In his last years, Jabotinsky found his authority waning. He discovered many members of the Irgun were being trained by the Polish military — a scheme established by Avraham Stern without his knowledge. This declining influence was reflected when Begin was appointed head of Betar in Poland to replace the more moderate Aharon Propes.

Begin was deeply inspired by the persona of Jabotinsky. But he was also selective as to which of Jabotinsky’s teachings he would utilise. Israel Eldad, one of the great figures of the Zionist Right, knew Begin well and recalled: “Jabotinsky often closed his eyes to see more clearly and remained tight-lipped to think more deeply. His pupil, not so. The teacher exuded an inner beauty compared to his charge. But the reality of the situation overwhelmed both of them – and it was here where they were forced to act”.

The outbreak of war saw Jabotinsky and Raziel strongly supporting the British war effort. Stern, however, still viewed the British as the main enemy. In 1940, he saw the Nazis as persecutors and not exterminators. This precipitated a split – the Irgun, led by Raziel, which collaborated with the British — and Lehi (the Stern Gang) led by Stern, which tried to kill them.

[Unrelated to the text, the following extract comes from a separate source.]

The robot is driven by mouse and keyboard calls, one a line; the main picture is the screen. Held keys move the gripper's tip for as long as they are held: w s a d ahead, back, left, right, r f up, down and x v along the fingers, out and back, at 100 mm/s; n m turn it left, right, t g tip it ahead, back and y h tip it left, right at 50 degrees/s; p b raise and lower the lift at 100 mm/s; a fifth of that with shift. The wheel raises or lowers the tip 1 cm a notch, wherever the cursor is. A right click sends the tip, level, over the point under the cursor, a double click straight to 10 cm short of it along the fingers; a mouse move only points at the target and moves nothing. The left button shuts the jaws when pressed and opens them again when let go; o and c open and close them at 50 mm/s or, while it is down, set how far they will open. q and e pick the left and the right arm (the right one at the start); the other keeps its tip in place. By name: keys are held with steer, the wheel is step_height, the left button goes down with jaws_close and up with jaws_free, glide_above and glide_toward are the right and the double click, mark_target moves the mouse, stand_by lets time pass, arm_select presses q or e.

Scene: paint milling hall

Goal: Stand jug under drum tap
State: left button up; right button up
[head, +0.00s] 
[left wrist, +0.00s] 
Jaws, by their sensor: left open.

Begin believed that Britain’s weak position in 1940 should be exploited. In a letter to a friend in Palestine, he wrote that “Zionist support for Great Britain was unrealistic…this war is not our war”. Yet unlike the pro-fascist Stern, he did not regard “the enemy of my enemy as automatically my friend”. The death of Jabotinsky in New York in August 1940 was a grievous blow to Begin, despite their political differences.

Having fled before Hitler’s armies, Begin was arrested by the Soviet NKVD and sentenced to eight years in the Gulag, vividly depicted in his book, White Nights. Rescued by Stalin’s agreement to allow Poles to join General Anders’ army and leave the USSR, Begin reached Palestine in early 1942, to be reunited with his wife. Almost 18 months later, he was made Irgun commander and soon proclaimed the revolt against the British.

Begin reasoned that even though the British were still fighting the Nazis, the war was coming to an end and this was an opportune time to strike. Ben-Gurion was no political wallflower and was prepared to hand over Irgun fighters to the British military. Ten years previously, he had told one of his negotiators: “These biryonim (gangsters) imitate the tactics of the Nazis. They are our sworn enemies… You should always remember that you talk to an enemy lacking a conscience”.

Begin was not captured by the British or by the Haganah. He left military decisions to his commanders but inspired his fighters with militant rhetoric. The Irgun were courageous and determined in their struggle and several went to the gallows.

In response to the flogging of the teenager, Benjamin Kimhi, the Irgun seized a British major from a Netanya hotel and administered 18 lashes. Begin believed that captured Irgun fighters should be considered as prisoners of war. The British military leadership, commanding 100,000 troops, regarded them as terrorists.

The breakout from Acre prison in May 1947 resulted in the hanging of three members of the Irgun, Nakar, Weiss and Haviv. Within hours, the Irgun hanged two British sergeants. A spate of attacks against Jewish premises took place in several British cities. In Tel Aviv British troops ran amok.

Yet unlike the Haganah, the Irgun could not reach its level of military discipline and efficiency. There were botched operations, which became the stuff of debate down the decades, and were often followed by Begin’s tortuous explanations afterwards.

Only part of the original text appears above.